The azalea garden still explodes with color every spring. But now those beauties are joined by over fifty other gardens including a healing garden, fern glade, wildflower meadow, Japanese garden, renaissance garden, sensory garden, rose garden, colonial herb garden and a garden of Virginia natives.


Add in an arboretum for warming up among flowering orchids and other tropicals.


A walk through the Moses Ezekiel garden of seven foot painter and sculptor statues is just as inspiring on a winter day and probably a lot quieter.

Thinking ahead of a planned trip, one of the many classes taught at the garden might conveniently work out. Courses cover everything from winter pruning, moss gardening, gardening for songbirds, making kombucha or spritzes and sprays and garden yoga or T’ai Chi. A lot is happening in the Norfolk Botanical Garden.

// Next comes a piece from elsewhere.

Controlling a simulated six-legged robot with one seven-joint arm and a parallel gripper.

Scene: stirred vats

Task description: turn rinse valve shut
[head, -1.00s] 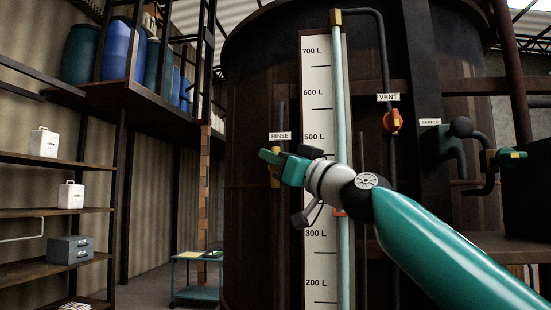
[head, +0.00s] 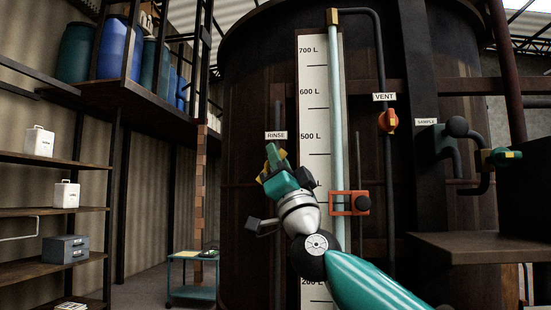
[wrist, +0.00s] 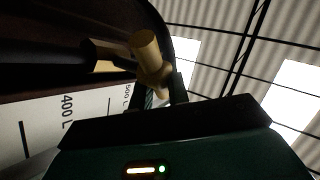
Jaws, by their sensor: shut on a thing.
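The rinse valve hangs below the RINSE label (head: 276,135) on the dark vat, left of the level scale, in the head view. My gripper (head: 273,163) is at the valve, tilted up and slightly left, shut on its handle. Yellow parts show on both sides of my fingers, and the fingers hide most of the valve. In the wrist view a brass-coloured part of the rinse valve (wrist: 146,48) stands just beyond the dark edge of my gripper. The grasp itself is mostly hidden there, and I cannot tell whether the valve is fully shut.
The white level scale (head: 315,110) and a pale tube (head: 337,120) stand right of my gripper, with an orange bracket (head: 337,203). The orange vent valve (head: 388,121) and teal sample valve (head: 501,157) are further right. A teal cart (head: 193,276) stands lower left.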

What we did see which surprised me were Camellia shrubs bursting with fat buds. Being from the north, I’m unfamiliar with camellias. Flower buds in December? That did not happen where I came from. The flowers captivated me so much that I went right home and ordered “Pink Perfection” for my garden. We just made it within the hardiness zone, so we’ll see what happens come spring.


The city of Norfolk joined Helsinki, Copenhagen and Warsaw in adopting mermaids as its symbol. Mermaid statues float all through the city in front of the schools, libraries and of course the Botanical Garden.

Why visit a botanical garden in winter? You won’t see much in flower. But you will get to walk in a lovely setting, with a clear view of the garden’s bones. It’s my humble opinion that no matter what time of the year you happen to visit a city, a trip to its garden is worthwhile. And this one is spectacular. At the very least you will make note of what you would like to return to in the spring or summer or autumn.